Since Oslo, Palestinian water quotas have significantly decreased. Restrictions on access to water are part of the unbearable living conditions that have resulted in a considerable displacement of the Palestinian population from areas such as the Jordan Valley, which Israel has developed for settlement and agricultural production, subsequently exported to Europe. Prior to 1967, between 200,000 and 320,000 Palestinians are estimated to have lived in the Jordan Valley; 46 years later, the number has dropped to about 56,000.
Left unchecked, the current set of negotiations is bound to repeat Oslo's mistakes. The Palestine Liberation Organisation representatives must guarantee that international law is the basis for negotiations.

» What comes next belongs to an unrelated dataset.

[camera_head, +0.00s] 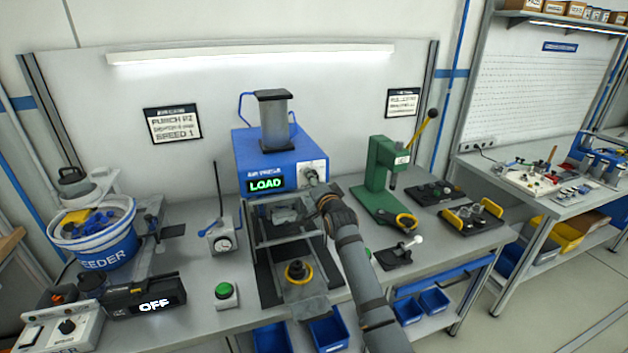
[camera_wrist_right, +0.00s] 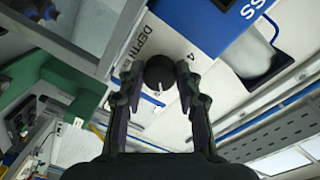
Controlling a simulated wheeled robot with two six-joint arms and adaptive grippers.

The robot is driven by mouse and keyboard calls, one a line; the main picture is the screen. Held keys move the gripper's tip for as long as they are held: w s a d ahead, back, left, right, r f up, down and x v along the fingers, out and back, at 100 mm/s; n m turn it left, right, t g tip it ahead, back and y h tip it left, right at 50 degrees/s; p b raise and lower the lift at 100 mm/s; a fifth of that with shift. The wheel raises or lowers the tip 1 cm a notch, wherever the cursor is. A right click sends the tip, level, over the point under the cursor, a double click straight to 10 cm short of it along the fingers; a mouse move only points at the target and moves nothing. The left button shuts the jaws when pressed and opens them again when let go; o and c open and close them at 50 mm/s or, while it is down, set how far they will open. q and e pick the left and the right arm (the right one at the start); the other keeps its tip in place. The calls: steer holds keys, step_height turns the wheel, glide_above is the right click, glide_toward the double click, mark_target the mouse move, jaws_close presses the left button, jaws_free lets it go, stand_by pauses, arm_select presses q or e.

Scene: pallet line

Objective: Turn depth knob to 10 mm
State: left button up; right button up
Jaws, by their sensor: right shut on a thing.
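The blue air press (camera_head: 262,150) stands at the back middle of the bench, with a lit display reading LOAD. Its black depth knob (camera_wrist_right: 160,72) sits on a white panel (camera_wrist_right: 205,75) marked DEPTH, with a 4 beside the knob. A white pointer mark shows on the knob, toward the bottom of the right wrist view; the number it points at is not readable. My right gripper (camera_wrist_right: 160,78) is shut on the knob, one finger on each side. In the head view my right gripper (camera_head: 318,183) reaches the press's front right panel. My left gripper is not in view.
A green lever press (camera_head: 377,185) stands close on the right of my right arm. Under the blue press is a fixture with a yellow ring (camera_head: 298,273). A green button box (camera_head: 226,294) and a feeder bucket (camera_head: 95,240) are to the left.

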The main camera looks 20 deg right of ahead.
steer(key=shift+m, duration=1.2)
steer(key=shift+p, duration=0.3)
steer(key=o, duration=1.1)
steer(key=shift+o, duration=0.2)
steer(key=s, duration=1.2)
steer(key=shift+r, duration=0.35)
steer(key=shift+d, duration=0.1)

The international community must take heed of the perils of another Oslo scenario that would allow Israel to continue to exploit and dispossess the Palestinian people. In the current round of negotiations, international law must be a non-negotiable standard, both for its political legitimacy amongst the parties and in line with the vested interests, and obligations under the internal law of third states and international actors, to ensure the integrity of the international legal order.
From water-deprived Palestinian communities, many of which are barred from construction, to the growth of settlements, Oslo's impact leads to one logical conclusion: failure to base negotiations on respect for international law will lead to a meaningless, unjust and short-lived peace.